The lack of appreciation of the many different viewpoints, in a city that prides itself on it’s embrace of diversity, has been striking in its tone and tenor.

What will our leaders decide? If the pro-PACC Council majority gain a fifth, veto-proof vote in filling Ferrell’s Council seat, will they move quickly to pass the issue as some suspect? Or will they seek to build community support and try and find some agreement with Ferrell? And at this point, is there even any common ground available or is consensus possible?

And what will the public’s role be? Will there be a citizens movement to demand a public vote on the project, even if the vote were only advisory? Most think a public vote would fail, given the voters seem to limit their voted dollars to education and public safety, but we don’t really know.

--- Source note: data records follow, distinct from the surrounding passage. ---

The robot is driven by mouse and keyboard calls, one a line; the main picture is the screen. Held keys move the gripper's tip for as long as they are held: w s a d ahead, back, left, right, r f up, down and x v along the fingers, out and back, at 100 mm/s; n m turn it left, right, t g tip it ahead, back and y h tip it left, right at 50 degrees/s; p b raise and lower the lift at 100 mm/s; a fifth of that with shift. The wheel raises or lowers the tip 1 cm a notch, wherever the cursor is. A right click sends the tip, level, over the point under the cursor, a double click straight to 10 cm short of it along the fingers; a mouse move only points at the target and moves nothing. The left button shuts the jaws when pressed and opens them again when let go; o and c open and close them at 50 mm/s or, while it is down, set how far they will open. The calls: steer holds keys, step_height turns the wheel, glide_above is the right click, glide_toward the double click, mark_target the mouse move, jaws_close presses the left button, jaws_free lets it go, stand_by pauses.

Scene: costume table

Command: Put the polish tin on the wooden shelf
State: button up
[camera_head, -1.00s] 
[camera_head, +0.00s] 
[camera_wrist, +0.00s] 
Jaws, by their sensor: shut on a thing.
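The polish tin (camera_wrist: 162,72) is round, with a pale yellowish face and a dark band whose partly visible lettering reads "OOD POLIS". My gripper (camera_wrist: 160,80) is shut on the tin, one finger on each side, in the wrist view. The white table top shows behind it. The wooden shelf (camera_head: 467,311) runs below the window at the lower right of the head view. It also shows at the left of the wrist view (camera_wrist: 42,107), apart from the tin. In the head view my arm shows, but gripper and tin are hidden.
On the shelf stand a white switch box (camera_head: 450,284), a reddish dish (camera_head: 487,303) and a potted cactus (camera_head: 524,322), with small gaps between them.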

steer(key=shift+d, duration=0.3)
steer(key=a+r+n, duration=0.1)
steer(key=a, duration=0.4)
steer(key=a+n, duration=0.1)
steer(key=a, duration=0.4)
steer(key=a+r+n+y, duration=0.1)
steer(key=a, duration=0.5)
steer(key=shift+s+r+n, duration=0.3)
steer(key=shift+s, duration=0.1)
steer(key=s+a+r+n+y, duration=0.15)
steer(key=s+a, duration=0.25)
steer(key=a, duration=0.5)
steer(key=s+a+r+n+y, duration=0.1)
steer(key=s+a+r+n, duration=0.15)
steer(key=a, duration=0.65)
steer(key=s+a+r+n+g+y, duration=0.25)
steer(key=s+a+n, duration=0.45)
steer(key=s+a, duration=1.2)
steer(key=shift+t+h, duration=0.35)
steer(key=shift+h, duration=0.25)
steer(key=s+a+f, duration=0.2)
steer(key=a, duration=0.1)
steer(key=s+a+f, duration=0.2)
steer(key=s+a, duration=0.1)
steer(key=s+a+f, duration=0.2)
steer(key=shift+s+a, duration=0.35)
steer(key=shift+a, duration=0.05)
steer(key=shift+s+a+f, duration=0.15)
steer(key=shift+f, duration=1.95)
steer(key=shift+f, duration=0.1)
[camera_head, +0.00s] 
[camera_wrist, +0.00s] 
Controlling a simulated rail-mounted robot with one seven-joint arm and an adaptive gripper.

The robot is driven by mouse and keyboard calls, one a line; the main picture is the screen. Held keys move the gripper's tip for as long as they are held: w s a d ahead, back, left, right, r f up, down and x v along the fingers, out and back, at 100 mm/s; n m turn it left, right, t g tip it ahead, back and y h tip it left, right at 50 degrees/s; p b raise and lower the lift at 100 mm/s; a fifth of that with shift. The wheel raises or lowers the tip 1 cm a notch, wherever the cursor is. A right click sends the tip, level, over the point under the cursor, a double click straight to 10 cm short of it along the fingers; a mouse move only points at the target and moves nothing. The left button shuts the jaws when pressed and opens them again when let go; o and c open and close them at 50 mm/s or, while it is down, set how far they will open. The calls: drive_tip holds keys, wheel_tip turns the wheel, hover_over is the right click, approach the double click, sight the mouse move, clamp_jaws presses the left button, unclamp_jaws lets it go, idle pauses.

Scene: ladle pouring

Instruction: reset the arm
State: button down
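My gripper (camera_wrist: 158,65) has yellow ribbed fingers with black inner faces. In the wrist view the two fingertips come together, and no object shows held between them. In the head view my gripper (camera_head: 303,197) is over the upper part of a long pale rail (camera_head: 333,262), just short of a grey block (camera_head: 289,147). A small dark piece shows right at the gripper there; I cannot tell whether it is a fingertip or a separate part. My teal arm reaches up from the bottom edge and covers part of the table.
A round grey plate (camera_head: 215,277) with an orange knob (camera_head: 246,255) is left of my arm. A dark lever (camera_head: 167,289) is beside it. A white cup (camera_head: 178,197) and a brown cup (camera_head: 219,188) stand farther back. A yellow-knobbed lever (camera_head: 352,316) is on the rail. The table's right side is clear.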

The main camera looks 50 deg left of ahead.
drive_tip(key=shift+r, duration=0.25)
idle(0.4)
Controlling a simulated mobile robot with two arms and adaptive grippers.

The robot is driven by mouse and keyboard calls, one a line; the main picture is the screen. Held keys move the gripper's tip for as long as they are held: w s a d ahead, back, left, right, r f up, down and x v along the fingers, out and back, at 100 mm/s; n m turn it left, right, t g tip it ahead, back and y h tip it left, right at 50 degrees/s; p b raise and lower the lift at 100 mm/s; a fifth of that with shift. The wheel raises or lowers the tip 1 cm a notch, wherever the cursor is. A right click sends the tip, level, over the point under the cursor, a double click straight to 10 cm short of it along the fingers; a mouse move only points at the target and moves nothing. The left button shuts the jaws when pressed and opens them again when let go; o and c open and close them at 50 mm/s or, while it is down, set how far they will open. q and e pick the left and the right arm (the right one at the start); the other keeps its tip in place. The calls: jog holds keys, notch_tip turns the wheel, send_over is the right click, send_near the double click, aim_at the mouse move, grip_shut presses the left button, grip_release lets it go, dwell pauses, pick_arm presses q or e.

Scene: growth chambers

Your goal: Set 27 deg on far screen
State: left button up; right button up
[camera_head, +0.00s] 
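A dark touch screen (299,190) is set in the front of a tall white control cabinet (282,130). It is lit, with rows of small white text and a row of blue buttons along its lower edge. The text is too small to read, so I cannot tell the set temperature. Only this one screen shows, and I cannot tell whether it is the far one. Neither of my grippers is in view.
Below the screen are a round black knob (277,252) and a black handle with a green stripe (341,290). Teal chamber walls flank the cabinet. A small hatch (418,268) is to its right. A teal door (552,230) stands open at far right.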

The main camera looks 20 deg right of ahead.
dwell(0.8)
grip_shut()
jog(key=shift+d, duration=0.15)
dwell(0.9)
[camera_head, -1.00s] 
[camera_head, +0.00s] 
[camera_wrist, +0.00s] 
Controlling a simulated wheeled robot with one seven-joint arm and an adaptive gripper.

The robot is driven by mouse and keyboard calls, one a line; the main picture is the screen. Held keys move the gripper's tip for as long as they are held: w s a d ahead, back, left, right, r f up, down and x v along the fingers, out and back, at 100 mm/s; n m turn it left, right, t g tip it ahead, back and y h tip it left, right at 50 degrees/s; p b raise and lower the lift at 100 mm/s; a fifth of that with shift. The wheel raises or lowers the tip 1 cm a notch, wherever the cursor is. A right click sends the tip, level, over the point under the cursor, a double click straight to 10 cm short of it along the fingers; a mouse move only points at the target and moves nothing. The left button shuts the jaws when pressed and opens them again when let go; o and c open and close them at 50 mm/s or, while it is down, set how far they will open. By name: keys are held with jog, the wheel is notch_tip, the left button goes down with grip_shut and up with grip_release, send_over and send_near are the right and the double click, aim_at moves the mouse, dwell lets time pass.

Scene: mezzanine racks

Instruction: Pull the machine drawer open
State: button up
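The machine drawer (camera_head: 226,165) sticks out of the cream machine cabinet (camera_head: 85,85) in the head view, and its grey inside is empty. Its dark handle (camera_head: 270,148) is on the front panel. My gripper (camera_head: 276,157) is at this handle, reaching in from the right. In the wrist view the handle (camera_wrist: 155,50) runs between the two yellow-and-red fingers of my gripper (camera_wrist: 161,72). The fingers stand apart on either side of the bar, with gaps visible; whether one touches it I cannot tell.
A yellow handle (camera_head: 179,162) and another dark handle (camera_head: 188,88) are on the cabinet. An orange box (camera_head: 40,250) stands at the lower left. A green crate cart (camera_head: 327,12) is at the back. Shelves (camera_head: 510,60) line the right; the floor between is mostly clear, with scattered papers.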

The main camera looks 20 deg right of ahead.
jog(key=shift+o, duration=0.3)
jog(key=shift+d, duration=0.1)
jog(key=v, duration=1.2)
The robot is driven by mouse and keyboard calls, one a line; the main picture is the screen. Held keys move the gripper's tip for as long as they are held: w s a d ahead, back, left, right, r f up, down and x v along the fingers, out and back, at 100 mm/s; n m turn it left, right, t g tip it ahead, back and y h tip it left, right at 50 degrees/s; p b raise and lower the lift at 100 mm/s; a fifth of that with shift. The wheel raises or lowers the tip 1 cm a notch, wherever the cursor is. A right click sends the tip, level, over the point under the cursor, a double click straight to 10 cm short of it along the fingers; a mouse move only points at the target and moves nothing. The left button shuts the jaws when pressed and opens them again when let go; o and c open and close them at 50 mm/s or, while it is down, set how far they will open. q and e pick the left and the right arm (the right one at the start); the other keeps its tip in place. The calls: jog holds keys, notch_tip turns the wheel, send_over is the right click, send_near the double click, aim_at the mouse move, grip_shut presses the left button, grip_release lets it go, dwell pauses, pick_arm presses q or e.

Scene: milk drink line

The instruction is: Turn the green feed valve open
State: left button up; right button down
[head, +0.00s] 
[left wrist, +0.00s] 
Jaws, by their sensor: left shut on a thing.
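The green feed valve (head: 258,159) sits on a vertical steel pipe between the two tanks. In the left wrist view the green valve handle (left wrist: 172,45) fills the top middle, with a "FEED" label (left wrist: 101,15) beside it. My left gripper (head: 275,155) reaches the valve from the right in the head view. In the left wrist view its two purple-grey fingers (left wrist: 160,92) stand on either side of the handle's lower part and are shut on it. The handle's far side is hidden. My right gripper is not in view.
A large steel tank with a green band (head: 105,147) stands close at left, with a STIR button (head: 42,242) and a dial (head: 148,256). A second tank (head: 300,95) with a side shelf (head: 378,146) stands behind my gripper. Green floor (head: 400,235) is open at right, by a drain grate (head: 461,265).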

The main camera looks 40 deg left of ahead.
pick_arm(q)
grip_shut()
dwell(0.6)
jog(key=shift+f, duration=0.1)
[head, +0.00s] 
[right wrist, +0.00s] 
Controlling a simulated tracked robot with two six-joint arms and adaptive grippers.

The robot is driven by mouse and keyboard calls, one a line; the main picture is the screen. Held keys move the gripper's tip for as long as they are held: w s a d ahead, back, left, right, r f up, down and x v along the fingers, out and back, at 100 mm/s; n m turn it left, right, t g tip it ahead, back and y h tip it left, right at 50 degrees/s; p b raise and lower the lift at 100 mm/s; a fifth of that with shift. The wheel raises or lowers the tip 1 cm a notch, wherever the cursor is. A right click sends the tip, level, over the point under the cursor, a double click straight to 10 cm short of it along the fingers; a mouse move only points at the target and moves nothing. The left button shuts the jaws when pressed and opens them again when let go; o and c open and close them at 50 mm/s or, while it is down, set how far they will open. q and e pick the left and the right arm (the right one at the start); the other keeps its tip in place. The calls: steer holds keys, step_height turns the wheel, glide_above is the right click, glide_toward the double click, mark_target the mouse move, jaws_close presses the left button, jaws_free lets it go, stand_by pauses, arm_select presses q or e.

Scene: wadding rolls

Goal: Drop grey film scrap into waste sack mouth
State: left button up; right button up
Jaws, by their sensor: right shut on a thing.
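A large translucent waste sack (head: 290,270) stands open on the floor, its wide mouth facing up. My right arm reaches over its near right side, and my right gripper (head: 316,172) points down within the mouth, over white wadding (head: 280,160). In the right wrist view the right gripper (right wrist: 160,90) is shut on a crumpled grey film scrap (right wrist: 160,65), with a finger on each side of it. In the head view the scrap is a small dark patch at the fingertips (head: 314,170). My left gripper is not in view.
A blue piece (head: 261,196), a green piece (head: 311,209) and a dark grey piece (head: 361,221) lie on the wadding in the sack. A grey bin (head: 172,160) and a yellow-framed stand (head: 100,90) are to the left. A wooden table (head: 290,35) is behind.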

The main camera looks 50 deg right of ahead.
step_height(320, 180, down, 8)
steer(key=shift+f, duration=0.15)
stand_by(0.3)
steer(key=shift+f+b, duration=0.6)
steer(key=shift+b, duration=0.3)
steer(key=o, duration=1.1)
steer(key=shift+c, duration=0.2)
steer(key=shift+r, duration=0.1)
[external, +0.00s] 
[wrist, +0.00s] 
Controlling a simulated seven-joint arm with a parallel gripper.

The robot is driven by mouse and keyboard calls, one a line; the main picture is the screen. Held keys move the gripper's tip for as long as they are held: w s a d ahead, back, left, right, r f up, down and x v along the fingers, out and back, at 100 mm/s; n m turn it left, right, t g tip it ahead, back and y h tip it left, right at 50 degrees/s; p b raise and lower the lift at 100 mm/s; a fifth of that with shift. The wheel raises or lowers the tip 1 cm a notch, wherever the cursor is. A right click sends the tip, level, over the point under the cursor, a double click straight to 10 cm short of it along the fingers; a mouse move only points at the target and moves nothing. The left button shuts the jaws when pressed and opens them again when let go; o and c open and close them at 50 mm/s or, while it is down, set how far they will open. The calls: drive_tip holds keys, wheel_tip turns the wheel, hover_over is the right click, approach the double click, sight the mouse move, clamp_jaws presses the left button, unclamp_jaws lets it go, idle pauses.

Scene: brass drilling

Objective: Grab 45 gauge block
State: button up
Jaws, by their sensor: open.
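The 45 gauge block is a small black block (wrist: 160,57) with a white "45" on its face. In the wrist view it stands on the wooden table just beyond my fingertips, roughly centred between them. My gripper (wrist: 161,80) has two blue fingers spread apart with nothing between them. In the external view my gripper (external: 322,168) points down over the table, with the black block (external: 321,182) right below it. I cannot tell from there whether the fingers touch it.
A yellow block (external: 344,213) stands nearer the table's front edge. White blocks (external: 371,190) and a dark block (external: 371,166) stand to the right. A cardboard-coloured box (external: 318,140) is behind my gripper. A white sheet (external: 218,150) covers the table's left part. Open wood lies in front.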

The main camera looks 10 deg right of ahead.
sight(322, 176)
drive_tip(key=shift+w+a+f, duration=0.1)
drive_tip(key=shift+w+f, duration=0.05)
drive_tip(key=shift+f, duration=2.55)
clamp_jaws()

But what is needed is a forum that gives undecided voters an opportunity to hear, and compare, both sides in one setting. The Mirror is considering sponsoring such a forum after the reports are complete on the pro-forma review and the mayor’s panel. Those may provide new information. Political leaders would sit on the sidelines and listen to the information, then listen to their citizens.

And the most important listeners would be you, the citizens of our community, who simply want to hear both sides and make an informed judgment.